------ Available data
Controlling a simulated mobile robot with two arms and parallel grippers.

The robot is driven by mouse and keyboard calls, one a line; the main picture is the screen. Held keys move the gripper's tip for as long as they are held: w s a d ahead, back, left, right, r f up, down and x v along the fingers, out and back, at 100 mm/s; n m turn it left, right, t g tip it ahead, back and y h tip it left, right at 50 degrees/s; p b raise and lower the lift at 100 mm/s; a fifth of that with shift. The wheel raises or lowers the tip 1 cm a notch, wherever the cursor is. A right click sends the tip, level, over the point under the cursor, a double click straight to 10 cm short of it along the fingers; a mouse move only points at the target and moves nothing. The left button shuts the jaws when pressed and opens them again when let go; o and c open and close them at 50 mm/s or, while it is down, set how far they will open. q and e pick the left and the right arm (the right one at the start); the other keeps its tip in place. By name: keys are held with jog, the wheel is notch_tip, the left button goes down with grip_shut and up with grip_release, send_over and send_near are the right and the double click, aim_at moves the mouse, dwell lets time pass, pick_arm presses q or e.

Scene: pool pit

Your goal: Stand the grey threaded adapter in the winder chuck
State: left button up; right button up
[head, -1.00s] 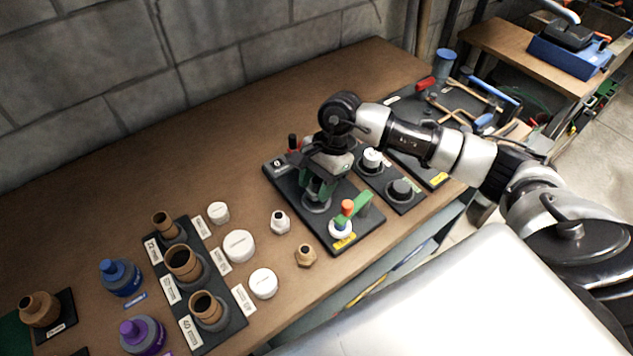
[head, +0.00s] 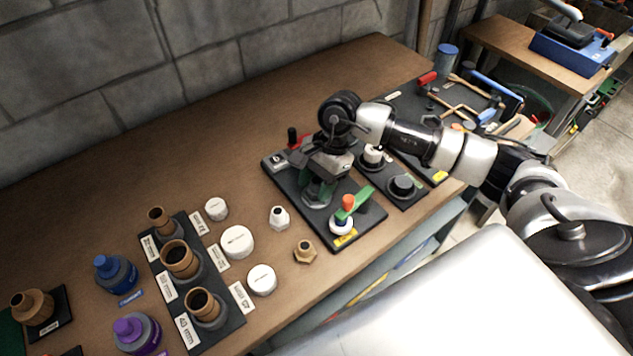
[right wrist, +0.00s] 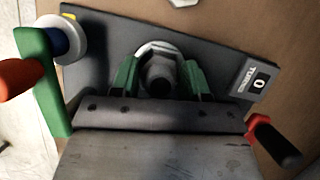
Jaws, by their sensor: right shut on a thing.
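The winder (head: 363,222) is a black board on the bench, with a round grey chuck (head: 317,201). My right gripper (head: 317,181) is over the chuck, pointing down. In the right wrist view its green fingers (right wrist: 160,80) are shut on a dark grey round piece, which looks like the grey threaded adapter (right wrist: 159,76). A pale ring of the chuck (right wrist: 155,48) shows behind the piece. The piece looks lined up with the chuck, but I cannot tell how deep it sits. The gripper hides most of it in the head view. My left gripper is not in view.
The winder's green crank (head: 358,206) with an orange knob stands near the gripper. A counter (right wrist: 260,82) reads 0. A white fitting (head: 279,217) and a brass fitting (head: 305,251) lie left of the winder. A black base with two posts (head: 402,186) is close on the right.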

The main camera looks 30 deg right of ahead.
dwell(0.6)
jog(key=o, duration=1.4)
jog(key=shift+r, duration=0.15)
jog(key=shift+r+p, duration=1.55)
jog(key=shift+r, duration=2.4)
------------
What to work on => Within the listing above, extract exactly the lines that run from the one containing "Your goal: Stand" through the one containing "[right wrist, +0.00s]", excluding any pictures.

Result for this exercise =>
Your goal: Stand the grey threaded adapter in the winder chuck
State: left button up; right button up
[head, -1.00s] 
[head, +0.00s] 
[right wrist, +0.00s] 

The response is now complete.